Exercise. Reproduce the listing below exactly, beginning with its first line and ending with the line that holds "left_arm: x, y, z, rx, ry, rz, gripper"; pictures are not part of the copy.
☆ ☆ ☆ ☆ ☆ ☆ ☆
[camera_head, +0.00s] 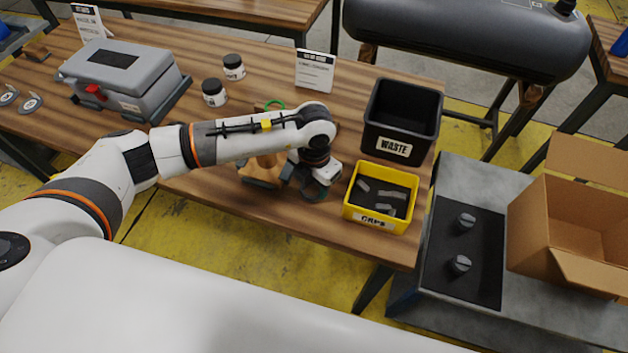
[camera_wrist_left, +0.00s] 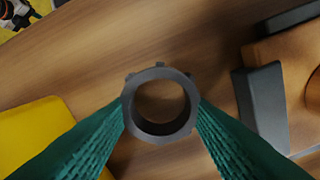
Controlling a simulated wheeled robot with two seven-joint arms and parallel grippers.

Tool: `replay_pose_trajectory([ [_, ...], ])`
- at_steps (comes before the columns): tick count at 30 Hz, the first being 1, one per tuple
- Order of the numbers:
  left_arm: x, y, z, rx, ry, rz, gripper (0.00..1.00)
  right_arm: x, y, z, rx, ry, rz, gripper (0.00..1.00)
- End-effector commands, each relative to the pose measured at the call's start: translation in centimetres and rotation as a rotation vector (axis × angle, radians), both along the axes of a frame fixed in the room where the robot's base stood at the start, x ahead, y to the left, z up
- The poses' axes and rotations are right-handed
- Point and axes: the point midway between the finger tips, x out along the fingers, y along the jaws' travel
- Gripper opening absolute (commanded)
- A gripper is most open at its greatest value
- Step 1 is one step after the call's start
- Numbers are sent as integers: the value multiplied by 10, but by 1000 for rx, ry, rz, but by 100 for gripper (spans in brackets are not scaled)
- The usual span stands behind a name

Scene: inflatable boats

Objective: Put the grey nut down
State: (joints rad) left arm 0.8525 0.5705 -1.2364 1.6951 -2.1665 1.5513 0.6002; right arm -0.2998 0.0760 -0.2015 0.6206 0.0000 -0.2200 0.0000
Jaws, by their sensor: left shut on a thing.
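The grey nut, a dark grey ring with small lugs, shows in the left wrist view (camera_wrist_left: 160,73) between two teal ribbed fingers. My left gripper (camera_wrist_left: 160,106) is shut on its sides. Bare wooden table shows through its hole. In the head view, my left gripper (camera_head: 314,188) is low over the table, between a wooden stand and the yellow bin; the nut is mostly covered there. I cannot tell whether the nut touches the table. My right gripper is not in view.
The yellow bin (camera_head: 347,210) holds several grey pieces. The black waste bin (camera_head: 391,149) stands behind it. The wooden stand (camera_head: 259,176) is close on the left. A grey case (camera_head: 120,80) and two jars (camera_head: 214,92) stand farther left. The front table edge is near.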

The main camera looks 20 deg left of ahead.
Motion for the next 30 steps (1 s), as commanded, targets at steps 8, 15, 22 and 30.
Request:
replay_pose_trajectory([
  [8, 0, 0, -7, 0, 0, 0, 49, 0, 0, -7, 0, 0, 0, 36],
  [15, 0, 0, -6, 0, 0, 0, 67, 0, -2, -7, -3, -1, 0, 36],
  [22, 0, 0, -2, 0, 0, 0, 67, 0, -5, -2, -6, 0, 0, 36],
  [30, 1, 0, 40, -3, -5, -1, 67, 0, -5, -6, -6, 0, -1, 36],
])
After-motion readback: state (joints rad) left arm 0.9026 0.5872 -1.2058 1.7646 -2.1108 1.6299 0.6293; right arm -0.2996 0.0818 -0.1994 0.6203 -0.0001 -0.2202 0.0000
☆ ☆ ☆ ☆ ☆ ☆ ☆
The answer.
[camera_head, +0.00s] 
[camera_wrist_left, +0.00s] 
Controlling a simulated wheeled robot with two seven-joint arms and parallel grippers.

Tool: `replay_pose_trajectory([ [_, ...], ])`
- at_steps (comes before the columns): tick count at 30 Hz, the first being 1, one per tuple
- Order of the numbers:
  left_arm: x, y, z, rx, ry, rz, gripper (0.00..1.00)

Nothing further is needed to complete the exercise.